Claro, isso era um bom sinal,
porque o seu time não estava sendo atacado.
“Os rapazes devem estar dando uma sova nesses caras”, pensou o
goleiro, segundo escreveu em sua biografia.
“Cada vez eu via menos e menos os jogadores. Tinha certeza que
dominávamos a partida, mas me parece óbvio que não havíamos feito um gol,
porque meus companheiros teriam voltado para as suas posições de defesa e eu
teria visto alguns deles. Também não escutei os gritos de comemoração”,
descreveu Bartram.
O goleiro precisava decidir o que
fazer, depois de tanto tempo sem ver absolutamente nada acontecer, nem ninguém
se aproximar.
Ele preferiu não arriscar sair do
gol.
Achava que poderia vir um
contra-ataque rápido que o surpreendesse.
Preferiu ficar embaixo das
traves, imaginando que o seu time estava atacando, e caso aparecesse um
atacante surgido do meio da neblina, ainda teria tempo de reagir e tentar
impedir o gol.
“Eu ficava me aquecendo trotando no lugar e por umas duas vezes eu
cheguei a ficar na risca da grande área para ver se conseguiria ver alguma
coisa que estava acontecendo depois da metade do campo”, contou o goleiro
na biografia.
Mas ele não sucesso.
Continuava sem ver nada.
E sem nada acontecer.
Depois de alguns minutos,
finalmente apareceu alguém no campo.
Mas não era o que o goleiro
esperava.
Caminhando, um policial surgiu na
sua vista.
“O que está fazendo aqui?”, perguntou o oficial, surpreso ao ver o
jogador ali.
“A partida foi interrompida faz 15 minutos! O estádio está
completamente vazio”.
Sem entender o que aconteceu,
Bartram desceu para os vestiários.
Encontrou seus companheiros já de
banho tomado e trocados, se matando de rir do goleiro.
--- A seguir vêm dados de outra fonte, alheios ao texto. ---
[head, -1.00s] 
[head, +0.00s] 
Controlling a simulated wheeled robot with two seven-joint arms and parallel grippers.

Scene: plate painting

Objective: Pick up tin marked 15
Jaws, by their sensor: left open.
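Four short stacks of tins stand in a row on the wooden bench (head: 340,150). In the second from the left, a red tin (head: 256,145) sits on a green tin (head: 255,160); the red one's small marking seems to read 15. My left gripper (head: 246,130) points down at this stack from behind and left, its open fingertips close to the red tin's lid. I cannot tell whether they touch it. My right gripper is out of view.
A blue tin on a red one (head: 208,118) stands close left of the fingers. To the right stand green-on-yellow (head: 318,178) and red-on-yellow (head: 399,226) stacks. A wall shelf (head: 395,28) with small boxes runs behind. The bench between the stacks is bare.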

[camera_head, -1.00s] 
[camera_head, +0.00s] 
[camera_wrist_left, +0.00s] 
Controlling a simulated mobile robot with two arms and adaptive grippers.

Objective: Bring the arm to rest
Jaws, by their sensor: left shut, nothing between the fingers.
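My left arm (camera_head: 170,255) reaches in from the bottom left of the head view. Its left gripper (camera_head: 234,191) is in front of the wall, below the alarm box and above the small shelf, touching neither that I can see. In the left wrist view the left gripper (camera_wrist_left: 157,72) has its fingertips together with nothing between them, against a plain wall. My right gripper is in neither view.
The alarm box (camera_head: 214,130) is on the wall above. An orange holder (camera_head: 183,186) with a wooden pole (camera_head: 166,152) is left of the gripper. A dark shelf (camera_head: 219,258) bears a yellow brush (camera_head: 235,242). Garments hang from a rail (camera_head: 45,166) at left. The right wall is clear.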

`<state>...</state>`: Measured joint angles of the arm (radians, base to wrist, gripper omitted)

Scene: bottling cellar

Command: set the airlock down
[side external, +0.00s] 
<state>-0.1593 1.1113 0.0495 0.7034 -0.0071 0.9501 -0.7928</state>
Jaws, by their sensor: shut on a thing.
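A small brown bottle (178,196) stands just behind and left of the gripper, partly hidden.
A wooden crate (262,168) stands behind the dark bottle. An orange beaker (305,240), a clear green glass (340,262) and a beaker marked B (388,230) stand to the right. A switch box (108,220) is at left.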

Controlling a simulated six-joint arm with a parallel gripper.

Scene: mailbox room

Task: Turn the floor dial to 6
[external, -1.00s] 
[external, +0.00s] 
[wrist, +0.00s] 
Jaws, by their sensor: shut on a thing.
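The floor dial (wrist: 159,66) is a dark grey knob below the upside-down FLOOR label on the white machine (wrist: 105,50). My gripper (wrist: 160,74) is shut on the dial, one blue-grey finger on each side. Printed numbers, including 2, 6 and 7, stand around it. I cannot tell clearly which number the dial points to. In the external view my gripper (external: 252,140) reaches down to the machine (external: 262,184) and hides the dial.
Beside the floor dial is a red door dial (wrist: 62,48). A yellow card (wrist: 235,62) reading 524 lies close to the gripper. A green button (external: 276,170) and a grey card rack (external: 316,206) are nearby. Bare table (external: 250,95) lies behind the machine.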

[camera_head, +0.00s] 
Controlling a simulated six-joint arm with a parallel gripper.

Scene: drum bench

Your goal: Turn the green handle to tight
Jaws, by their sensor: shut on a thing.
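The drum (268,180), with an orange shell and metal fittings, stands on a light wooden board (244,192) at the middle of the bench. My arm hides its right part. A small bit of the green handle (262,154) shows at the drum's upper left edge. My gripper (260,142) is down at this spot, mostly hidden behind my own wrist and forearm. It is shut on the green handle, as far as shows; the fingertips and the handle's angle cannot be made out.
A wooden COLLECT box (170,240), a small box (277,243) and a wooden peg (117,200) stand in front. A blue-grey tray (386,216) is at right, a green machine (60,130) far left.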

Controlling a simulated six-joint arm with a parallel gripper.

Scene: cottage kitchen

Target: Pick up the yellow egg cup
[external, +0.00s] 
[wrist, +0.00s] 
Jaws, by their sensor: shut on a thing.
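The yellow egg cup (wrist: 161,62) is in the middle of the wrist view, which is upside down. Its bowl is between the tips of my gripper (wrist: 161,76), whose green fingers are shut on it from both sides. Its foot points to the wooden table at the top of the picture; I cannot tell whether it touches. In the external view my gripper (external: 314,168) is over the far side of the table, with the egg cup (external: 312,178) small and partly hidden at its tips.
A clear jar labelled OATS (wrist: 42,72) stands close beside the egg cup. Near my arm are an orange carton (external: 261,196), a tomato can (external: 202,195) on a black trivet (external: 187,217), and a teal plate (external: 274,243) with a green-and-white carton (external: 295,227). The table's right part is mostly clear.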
Contaram a ele que não o avisaram
nada sobre a suspensão do jogo para ver quanto tempo ficaria esperando na
neblina.
Assim se deu aquele jogo, que
acabou mesmo 1 a 1.
Aquela temporada tem algumas
curiosidades.
Em 1937/38, o Manchester City
teve o melhor ataque da primeira divisão inglesa.
O time marcou 80 gols em 42 jogos
disputados.
O mais inusitado é que o time foi
rebaixado naquele ano. Isso mesmo: embora tenha sido o melhor ataque, o
Manchester City fez apenas 36 pontos, com 14 vitórias, oito empates e 20
derrotas – na época a vitória valia dois pontos.
O campeão da temporada foi o
Arsenal, com 52 pontos: 21 vitórias, 10 empates e 11 derrotas.
O Charlton do goleiro Bartram
ficou em quarto lugar na tabela.
O Chelsea terminou aquele
campeonato em 10º lugar.
Bartram é um goleiro mítico na
história do futebol inglês.
Passou toda a carreira jogando
pelo Charlton e ganhou até uma estátua na frente do estádio do clube.
Embora fosse goleiro, tinha se
acostumado a jogar na linha, que era onde atuava nos seus anos de amador.
Foi atuando no gol que um olheiro
do Charlton, irmão do técnico, o viu jogar e o contratou, quando ele tinha 20
anos.
O que se viu foi uma carreira de
22 anos com muito sucesso atuando pelo Charlton.
Ele se tornou uma figura
importante e é, até hoje, o goleiro recordista de jogos pelo clube, apesar da
interrupção por causa da guerra.
Antes da sua aposentadoria, em
1956, o Daily Mirror o descrevreu assim:
“Ele sempre faz uma defesa fácil parecer boa, uma boa defesa parecer
ótima e uma ótima defesa parecer milagrosa”.